The statement offered a pessimistic assessment of efforts to revive the deal under which Iran had limited its nuclear program in return for relief from the US, European Union, and UN economic sanctions.
Then-US President Donald Trump pulled the United States out of the accord in 2018 and reimposed US sanctions, prompting Iran to begin violating its nuclear restrictions in 2019.
The European diplomats' warning followed a statement by State Department deputy spokeswoman Jalina Porter, who said Monday that it was "too soon to say" whether Iran has returned to nuclear talks with a more constructive approach.

Iran's top nuclear negotiator Ali Bagheri Kani said over the weekend that good progress had been made in nuclear talks with world powers in Vienna that could quickly pave the way for serious negotiations.
The stalled negotiations have prompted the Islamic republic to accuse Western powers of "persisting in their blame game."

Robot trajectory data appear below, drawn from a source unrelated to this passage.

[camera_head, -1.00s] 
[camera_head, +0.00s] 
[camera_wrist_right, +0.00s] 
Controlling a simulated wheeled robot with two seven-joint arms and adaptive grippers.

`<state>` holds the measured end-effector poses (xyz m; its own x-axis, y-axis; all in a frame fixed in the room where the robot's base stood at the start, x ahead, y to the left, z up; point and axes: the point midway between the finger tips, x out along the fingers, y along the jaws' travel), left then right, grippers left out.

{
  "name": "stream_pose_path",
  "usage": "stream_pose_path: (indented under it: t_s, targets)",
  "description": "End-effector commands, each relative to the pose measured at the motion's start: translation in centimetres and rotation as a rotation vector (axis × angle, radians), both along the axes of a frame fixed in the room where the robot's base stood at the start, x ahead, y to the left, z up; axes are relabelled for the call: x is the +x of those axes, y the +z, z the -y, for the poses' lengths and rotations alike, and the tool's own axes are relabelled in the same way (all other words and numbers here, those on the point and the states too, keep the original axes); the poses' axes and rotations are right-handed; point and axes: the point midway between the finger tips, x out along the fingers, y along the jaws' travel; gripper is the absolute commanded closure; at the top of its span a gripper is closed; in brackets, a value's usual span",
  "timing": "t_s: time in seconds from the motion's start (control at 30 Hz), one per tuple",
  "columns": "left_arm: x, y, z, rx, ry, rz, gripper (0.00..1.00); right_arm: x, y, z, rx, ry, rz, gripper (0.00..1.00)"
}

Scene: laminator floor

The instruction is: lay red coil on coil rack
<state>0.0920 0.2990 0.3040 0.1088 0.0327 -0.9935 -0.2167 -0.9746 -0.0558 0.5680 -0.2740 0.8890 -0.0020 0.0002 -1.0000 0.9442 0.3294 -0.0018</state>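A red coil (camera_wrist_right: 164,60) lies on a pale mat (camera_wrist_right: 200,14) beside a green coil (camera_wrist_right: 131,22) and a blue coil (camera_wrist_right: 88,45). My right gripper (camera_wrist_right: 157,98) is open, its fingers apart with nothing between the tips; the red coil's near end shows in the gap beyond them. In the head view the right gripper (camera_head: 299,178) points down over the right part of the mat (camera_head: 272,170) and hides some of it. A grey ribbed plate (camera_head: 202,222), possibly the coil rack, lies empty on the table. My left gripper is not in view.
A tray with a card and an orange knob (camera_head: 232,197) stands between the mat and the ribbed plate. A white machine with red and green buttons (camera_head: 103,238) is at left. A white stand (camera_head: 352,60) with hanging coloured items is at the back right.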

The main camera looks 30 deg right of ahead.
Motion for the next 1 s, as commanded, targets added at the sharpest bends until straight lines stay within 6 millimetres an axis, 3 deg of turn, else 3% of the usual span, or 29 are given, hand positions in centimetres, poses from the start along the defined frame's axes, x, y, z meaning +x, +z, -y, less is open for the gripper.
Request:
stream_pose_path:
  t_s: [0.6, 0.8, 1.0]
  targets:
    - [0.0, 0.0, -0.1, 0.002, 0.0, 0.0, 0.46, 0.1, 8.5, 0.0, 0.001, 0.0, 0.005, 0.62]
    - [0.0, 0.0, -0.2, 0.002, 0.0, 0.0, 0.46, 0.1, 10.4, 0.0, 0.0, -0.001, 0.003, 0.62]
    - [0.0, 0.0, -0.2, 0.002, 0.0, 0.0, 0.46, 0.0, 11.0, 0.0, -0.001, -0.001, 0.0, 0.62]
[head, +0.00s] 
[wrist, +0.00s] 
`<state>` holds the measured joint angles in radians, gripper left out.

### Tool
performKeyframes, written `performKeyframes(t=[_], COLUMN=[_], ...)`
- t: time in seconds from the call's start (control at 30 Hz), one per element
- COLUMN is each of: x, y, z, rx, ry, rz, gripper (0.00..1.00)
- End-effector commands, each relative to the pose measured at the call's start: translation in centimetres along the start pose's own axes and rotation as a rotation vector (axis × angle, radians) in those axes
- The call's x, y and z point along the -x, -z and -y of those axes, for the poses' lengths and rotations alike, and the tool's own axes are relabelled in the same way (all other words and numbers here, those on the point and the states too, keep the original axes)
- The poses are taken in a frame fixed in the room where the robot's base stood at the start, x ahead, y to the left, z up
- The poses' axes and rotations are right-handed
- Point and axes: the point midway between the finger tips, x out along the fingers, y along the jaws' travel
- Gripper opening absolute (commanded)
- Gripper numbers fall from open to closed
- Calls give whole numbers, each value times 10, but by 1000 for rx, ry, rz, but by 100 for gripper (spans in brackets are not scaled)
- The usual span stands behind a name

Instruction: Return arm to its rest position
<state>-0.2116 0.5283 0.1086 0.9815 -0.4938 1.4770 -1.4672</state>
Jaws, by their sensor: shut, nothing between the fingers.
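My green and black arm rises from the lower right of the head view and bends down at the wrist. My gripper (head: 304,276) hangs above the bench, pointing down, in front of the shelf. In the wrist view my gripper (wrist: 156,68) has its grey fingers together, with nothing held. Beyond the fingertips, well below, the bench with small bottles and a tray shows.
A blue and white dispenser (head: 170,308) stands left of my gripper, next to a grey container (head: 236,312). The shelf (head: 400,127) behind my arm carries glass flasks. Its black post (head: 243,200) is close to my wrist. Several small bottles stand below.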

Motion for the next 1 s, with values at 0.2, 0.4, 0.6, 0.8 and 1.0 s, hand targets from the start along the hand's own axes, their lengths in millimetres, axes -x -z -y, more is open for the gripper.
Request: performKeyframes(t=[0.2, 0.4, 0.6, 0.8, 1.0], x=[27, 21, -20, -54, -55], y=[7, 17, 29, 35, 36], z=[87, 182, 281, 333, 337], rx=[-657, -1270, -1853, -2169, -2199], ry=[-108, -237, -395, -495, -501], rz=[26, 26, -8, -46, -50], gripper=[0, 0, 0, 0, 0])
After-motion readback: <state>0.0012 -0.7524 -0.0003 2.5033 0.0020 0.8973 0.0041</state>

In a pessimistic assessment of the nuclear talks in Vienna, diplomats from Britain, France and Germany warned on Monday that "time is running out" to rescue the pact, which they said would very soon become "an empty shell" without progress in negotiations.
Kani tweeted in response that "Some actors persist in their blame game habit, instead of real diplomacy. We proposed our ideas early, and worked constructively and flexibly to narrow gaps."
Referring to the United States and its withdrawal from the nuclear pact in 2018, Kani wrote: "Diplomacy is a two-way street. If there's a real will to remedy the culprit's wrongdoing, the way for a quick, good deal will be paved."
However, US Secretary of State Antony Blinken said last week that Washington continues to pursue diplomacy with Iran because "it remains, at this moment, the best option", but added that it was "actively engaging with allies and partners on alternatives."
Indirect talks between arch-foes Iran and the United States started in April but stopped in June after the election of hardline cleric Ebrahim Raisi, whose negotiating team has returned to Vienna after five months with an uncompromising stance.
The stakes in the Vienna talks are high. Failure in the negotiations would carry the risk of a new regional war, with Israel pushing for a tough policy if diplomacy fails to rein in Iran's nuclear work.
Israel's position is that Iran cannot be allowed to become a nuclear threshold state – a stance based on the Islamic republic's repeated threats to annihilate the Jewish state.
Iran maintains that its nuclear pursuits are peaceful – an assertion the West does not share, with concerns over the true state of Tehran's nuclear program growing since the International Atomic Energy Agency admitted it no longer has sufficient access to Iran's nuclear facilities.
During the seventh round of talks, which began on Nov. 29, Iran abandoned any compromises it had made in the previous six, and demanded more, a senior US official has said.
With significant gaps remaining between Iran and the United States on key issues, such as the speed and scope of lifting sanctions and how and when Iran will reverse its nuclear steps, chances of an agreement seem remote.
Iran insists on the immediate removal of all sanctions in a verifiable process. Washington has said it would remove curbs "inconsistent" with the nuclear pact if Iran resumed compliance, implying it would leave in place others such as those imposed under terrorism or human rights measures.
Iran also seeks guarantees that "no US administration" will renege on the pact again. But Biden cannot promise this because the nuclear deal is a non-binding political understanding, not a legally binding treaty.